Mówi: | Ryszard Petru |
Funkcja: | Przewodniczący |
Firma: | Towarzystwo Ekonomistów Polskich, PwC |
R. Petru: ten budżet przeprowadzi nas przez szalejące wody kryzysu w Europie
W czwartek rząd po raz ostatni zajmie się projektem budżetu na 2013 rok. Zaraz potem, najpóźniej do końca września, musi on trafić do Sejmu. – Ten budżet jest do dopchnięcia kolanem – komentuje w rozmowie z Agencją Informacyjną Newseria Ryszard Petru, przewodniczący Towarzystwa Ekonomistów Polskich. Zgodnie z propozycją zaakceptowaną wcześniej przez Radę Ministrów deficyt ma przekroczyć 35,6 mld złotych, natomiast wzrost gospodarczy ma być na poziomie 2,2 proc.
– Głównym zagrożeniem jest sytuacja w strefie euro. Gdyby tam nastąpiła głębsza recesja niż teraz się prognozuje, to siłą rzeczy, polski wzrost gospodarczy mógłby być znacznie niższy i wtedy ten budżet byłby nie do zrealizowania. Gdyby tempo wzrostu było u nas w okolicy 0 proc., to nie ma szans, żeby dynamika wzrostu dochodów, którą przyjęliśmy w budżecie, była realna. Wtedy należałoby ten budżet zrewidować – prognozuje ekonomista.
Rząd zapisał w projekcie ustawy budżetowej dochody na poziomie 299,18 mld złotych oraz wydatki w wysokości 334,78 mld złotych. Zdaniem ekonomisty dochody są nieco zawyżone.

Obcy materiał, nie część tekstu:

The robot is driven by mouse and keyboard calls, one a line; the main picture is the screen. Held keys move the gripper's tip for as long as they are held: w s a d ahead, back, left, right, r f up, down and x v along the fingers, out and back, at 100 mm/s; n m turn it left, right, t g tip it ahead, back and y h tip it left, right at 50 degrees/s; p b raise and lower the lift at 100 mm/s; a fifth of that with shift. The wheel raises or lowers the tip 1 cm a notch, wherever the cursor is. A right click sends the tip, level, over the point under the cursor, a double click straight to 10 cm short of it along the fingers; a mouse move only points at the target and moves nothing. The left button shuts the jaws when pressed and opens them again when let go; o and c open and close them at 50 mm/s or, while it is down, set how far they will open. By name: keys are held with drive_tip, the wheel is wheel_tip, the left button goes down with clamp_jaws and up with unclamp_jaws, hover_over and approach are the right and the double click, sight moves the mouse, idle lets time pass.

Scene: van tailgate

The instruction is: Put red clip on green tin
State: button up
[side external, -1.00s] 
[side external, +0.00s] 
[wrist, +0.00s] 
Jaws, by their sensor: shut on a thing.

– Mogą być napięcia w budżecie. Jednak w scenariuszu ok. 2 proc. wzrostu gospodarczego ten budżet jest kolanem do dopchnięcia – uważa Ryszard Petru. – To jest budżet urealniony, który ma szansę być zrealizowany. Nie jest to budżet marzeń, ale daje stabilność gospodarczą Polsce. Oczywiście tak długo, jak długo założone tempo wzrostu jest do utrzymania – mówi przewodniczący Towarzystwa Ekonomistów Polskich.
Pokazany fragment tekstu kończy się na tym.